Amy Brown étudie la zone de l'affectivité amicale dans le Stanzaic Morte Arthur, une version poétique, anglaise et abrégée de La Mort du Roi. Marcel Elias étudie les procédés de traduction pour pointer les interpolations du français vers l'anglais. L'ajout ou la modification d'éléments émotionnels permettent de saisir les mutations normatives ou conventionnelles d'une société à l'autre. Marleen Cré scrute, quant à elle, les annotations marginales de The Chastising of God's Children pour comprendre comment, dans la littérature spirituelle, la stabilité émotionnelle joue un rôle décisif pour la vie contemplative. Diana Denissen étudie dans deux traités de l'amour de Dieu comment l'acte de compilation fait l'émotion de manière performative. Quant à la pièce de théâtre Abraham et Isaac, elle séduit plus par sa charge de performativité émotionnelle que par son contenu théologique, selon Charlotte Steenbrugge.

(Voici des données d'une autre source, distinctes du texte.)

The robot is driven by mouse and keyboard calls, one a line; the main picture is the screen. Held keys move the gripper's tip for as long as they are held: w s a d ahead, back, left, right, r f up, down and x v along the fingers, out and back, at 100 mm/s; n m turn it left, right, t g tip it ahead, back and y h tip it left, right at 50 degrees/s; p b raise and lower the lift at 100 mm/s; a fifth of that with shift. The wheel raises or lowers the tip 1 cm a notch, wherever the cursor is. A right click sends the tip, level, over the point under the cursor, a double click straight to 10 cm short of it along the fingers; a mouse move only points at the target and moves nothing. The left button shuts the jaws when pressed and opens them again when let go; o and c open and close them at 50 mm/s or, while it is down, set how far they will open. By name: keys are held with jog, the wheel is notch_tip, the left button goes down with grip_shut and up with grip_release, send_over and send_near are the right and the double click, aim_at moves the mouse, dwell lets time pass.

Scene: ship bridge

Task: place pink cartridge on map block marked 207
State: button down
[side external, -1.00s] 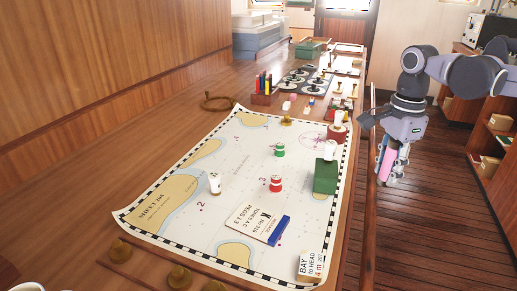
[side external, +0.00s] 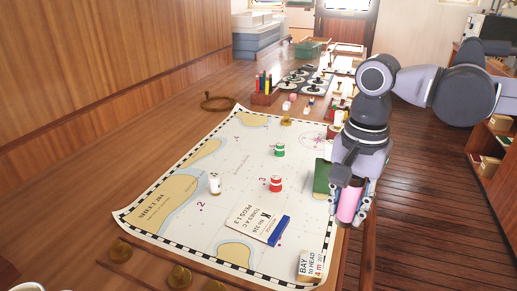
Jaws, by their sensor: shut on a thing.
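My gripper (side external: 350,210) is shut on the pink cartridge (side external: 349,202), a pink cylinder that hangs near the right edge of the map, in front of a green block (side external: 321,176). The cartridge appears to be above the chart's surface; its height is hard to judge. A cream block (side external: 311,266) lettered "BAY to HEAD 4 m" lies at the chart's near right corner, left of and below the gripper in the picture. Small print beside the lettering may read 207, but it is too small to be sure.
The chart (side external: 235,185) holds a red-and-white cylinder (side external: 276,184), a green one (side external: 279,150), a white one (side external: 214,183), and a card (side external: 253,222) with a blue bar (side external: 279,230). The chart between card and green block is fairly clear.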

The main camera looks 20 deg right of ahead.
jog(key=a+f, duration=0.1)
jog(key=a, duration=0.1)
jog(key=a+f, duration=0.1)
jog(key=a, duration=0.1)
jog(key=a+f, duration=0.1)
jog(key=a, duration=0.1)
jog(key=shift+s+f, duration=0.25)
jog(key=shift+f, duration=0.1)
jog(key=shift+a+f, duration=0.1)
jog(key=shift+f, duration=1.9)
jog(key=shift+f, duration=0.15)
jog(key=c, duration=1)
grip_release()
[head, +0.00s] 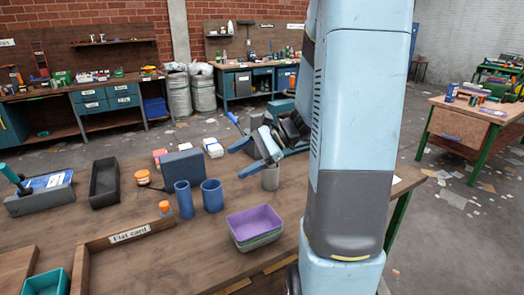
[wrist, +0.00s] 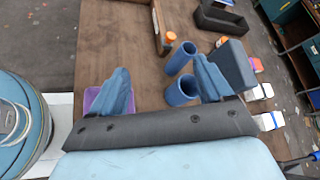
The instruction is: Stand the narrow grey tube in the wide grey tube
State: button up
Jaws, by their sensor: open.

Le volume, comme le souligne l'un de ses contributeurs, Seeta Chaganti, entend mettre en garde contre un écueil: celui de l'insuffisante prise en compte des régimes émotionnels médiévaux dans les théories contemporaines. Les propositions méthodologiques sises dans ce volume sont donc nombreuses et précieuses. Elles suggèrent de mieux cerner la pratique de l'histoire des émotions elles-mêmes, une décennie environ après les articles programmatiques de Barbara H. Rosenwein en considérant la matérialité des supports textuels autant que leur contenu, leur réception autant que leur production. Elles invitent à repenser le sens de la relation entre littérature et émotion: il ne s'agit pas tant de décrypter les émotions à travers les lignes des textes que de comprendre comment les productions et les médias textuels produisent de l'émotion. Quand écrire, c'est faire.